En 1997 Marcelo Cohen escribió esta reseña a El curso del corazón, novela inquietante de M. John Harrison. Con autorización de autor, Synco recupera esta lectura que no estaba disponible en la web para seguir habitando el universo Harrison.
// Por Marcelo Cohen
Los cultos del misterio y la psicología son formas análogas de tratar con lo invisible. Unos creen en una realidad impecable y escondida, sólo accesible por revelación, original de la copia defectuosa o el error en que vivimos.
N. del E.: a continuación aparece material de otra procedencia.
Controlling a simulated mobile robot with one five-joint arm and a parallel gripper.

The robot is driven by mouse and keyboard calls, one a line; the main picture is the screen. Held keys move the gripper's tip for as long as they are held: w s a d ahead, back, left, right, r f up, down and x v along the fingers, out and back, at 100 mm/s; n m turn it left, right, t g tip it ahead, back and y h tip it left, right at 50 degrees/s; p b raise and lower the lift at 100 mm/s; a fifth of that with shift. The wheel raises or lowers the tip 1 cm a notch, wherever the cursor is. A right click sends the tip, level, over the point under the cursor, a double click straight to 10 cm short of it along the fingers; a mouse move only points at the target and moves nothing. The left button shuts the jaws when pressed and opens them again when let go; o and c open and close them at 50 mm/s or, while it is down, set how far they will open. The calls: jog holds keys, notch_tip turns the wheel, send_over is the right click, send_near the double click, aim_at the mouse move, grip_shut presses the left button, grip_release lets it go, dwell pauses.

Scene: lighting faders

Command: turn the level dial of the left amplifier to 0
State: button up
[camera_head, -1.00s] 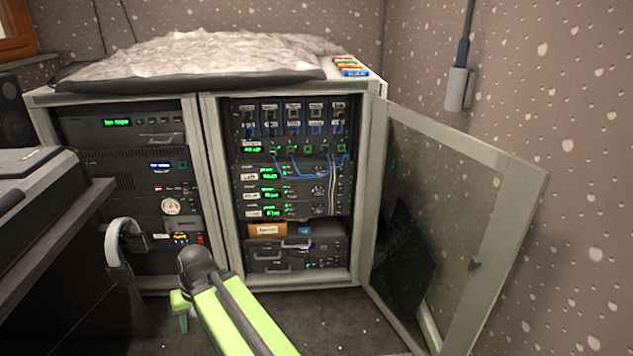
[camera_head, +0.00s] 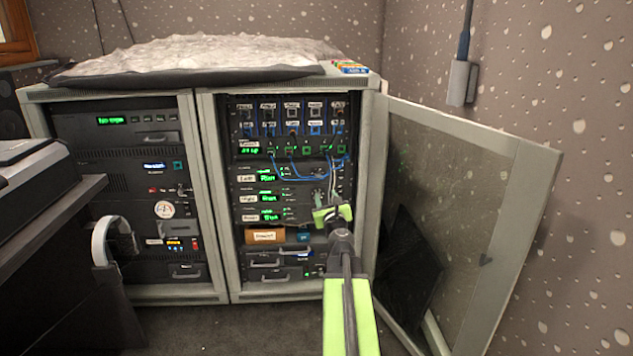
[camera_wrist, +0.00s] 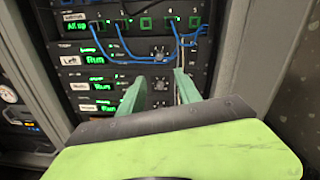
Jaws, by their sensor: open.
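The left amplifier (camera_head: 300,172) is the black unit with the "Left" label and a green display, below the patch unit in the open right-hand rack. It also shows in the wrist view (camera_wrist: 122,58), with its level dial (camera_wrist: 160,50) right of the display. The dial's setting is too small to read. My gripper (camera_head: 333,212) is open in front of the amplifiers. In the wrist view its green fingers (camera_wrist: 158,83) stand apart, with the lower amplifiers' dials between them and the left amplifier's dial above. It looks apart from the dial.
Two similar amplifiers stand below the left one. Blue and white cables (camera_wrist: 180,62) hang down near the dials. The open glass door (camera_head: 455,200) stands to the right. Headphones (camera_head: 103,240) hang at the desk on the left. Bare floor lies before the racks.

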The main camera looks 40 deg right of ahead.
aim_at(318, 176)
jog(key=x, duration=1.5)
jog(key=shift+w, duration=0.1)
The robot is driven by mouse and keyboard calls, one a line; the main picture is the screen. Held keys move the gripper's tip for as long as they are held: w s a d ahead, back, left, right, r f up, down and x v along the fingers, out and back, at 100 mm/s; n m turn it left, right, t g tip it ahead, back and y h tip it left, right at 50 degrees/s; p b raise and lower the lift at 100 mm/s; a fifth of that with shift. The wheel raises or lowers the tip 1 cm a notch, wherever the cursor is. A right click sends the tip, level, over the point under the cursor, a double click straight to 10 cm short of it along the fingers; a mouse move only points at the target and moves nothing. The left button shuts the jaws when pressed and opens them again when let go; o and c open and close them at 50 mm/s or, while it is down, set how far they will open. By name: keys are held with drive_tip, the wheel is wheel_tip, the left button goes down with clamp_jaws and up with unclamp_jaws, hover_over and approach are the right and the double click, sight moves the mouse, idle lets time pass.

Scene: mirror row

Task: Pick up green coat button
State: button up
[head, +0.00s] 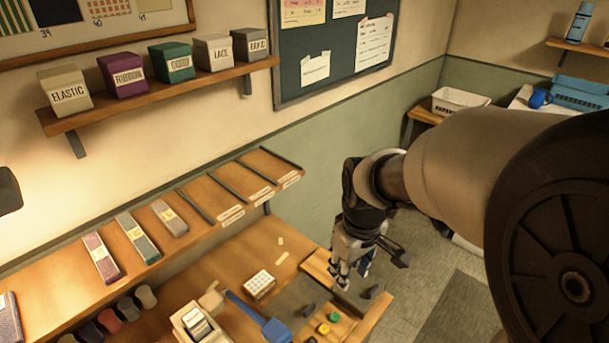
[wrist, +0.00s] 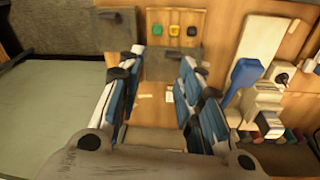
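The green coat button (head: 334,317) lies on a small wooden board (head: 345,331) at the bench's front edge in the head view. A yellow button (head: 323,328) is beside it. My gripper (head: 352,277) hangs above the bench's right end, apart from the buttons. In the wrist view my gripper (wrist: 163,85) is open, with nothing between its blue-padded fingers.
Dark blocks (head: 374,292) stand near the buttons. A blue-handled tool (head: 262,318), a white box of small squares (head: 260,284) and a beige container (head: 199,322) occupy the bench. A sloped shelf (head: 220,190) runs along the wall behind. Open floor (head: 430,290) lies right.

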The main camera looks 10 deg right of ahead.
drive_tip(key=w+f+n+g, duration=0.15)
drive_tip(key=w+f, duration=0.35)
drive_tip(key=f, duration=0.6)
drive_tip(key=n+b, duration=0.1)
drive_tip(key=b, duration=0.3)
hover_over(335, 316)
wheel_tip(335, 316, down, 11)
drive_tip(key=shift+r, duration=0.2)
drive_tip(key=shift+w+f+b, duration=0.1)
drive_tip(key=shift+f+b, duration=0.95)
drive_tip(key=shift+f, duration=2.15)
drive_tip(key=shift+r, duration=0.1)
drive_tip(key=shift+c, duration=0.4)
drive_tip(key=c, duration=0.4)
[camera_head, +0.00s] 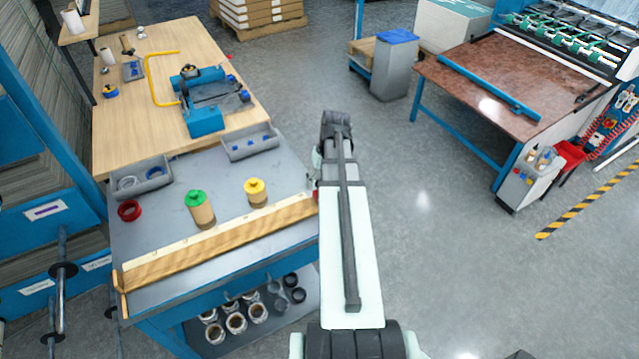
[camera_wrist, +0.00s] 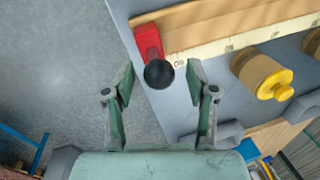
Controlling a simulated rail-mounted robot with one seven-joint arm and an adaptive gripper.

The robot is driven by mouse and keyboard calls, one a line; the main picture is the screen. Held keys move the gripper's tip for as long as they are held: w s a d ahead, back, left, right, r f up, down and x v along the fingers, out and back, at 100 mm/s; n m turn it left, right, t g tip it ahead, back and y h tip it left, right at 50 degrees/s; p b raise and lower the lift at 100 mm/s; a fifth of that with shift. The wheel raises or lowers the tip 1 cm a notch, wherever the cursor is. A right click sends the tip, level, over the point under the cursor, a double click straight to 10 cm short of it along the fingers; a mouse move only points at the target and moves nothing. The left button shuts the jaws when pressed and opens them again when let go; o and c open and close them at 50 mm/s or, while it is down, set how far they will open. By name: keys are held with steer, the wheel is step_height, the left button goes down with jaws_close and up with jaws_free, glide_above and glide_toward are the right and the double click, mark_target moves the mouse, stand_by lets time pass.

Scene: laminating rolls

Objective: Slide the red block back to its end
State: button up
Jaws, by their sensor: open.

Otros creen que los actos humanos son producto del acuerdo entre voluntad y fuerzas anímicas desordenadas, elementales, cuyo fondo es la química. Todos insisten en el trabajo anterior y leen los hechos del mundo como signos. Pero para la vía psicológica el alma es natural y para la mistérica es trascendente; y esta diferencia, que las haría irreconciliables, es un beneficio para la imaginación.
En muchas de las mejores historias fantásticas, la ciencia del alma y la del ocultismo se complementan en una realidad abarcadora que afecta más justamente porque anula falsas opciones.
Claro que el cuadro donde aparición y alucinación son lo mismo es difícil de sostener. No basta imponer el fantasma sin mostrarlo; no basta confundir mal y bien; fantástico es que la mente lectora se pregunte si ella misma no es sobrenatural y amoral.
Esto, desasosiego duradero, es lo que provoca El curso del corazón, una novela en la que ningún dato ayuda a deslindar el morbo de la mística. Aunque le pese, el lector se hace vidente.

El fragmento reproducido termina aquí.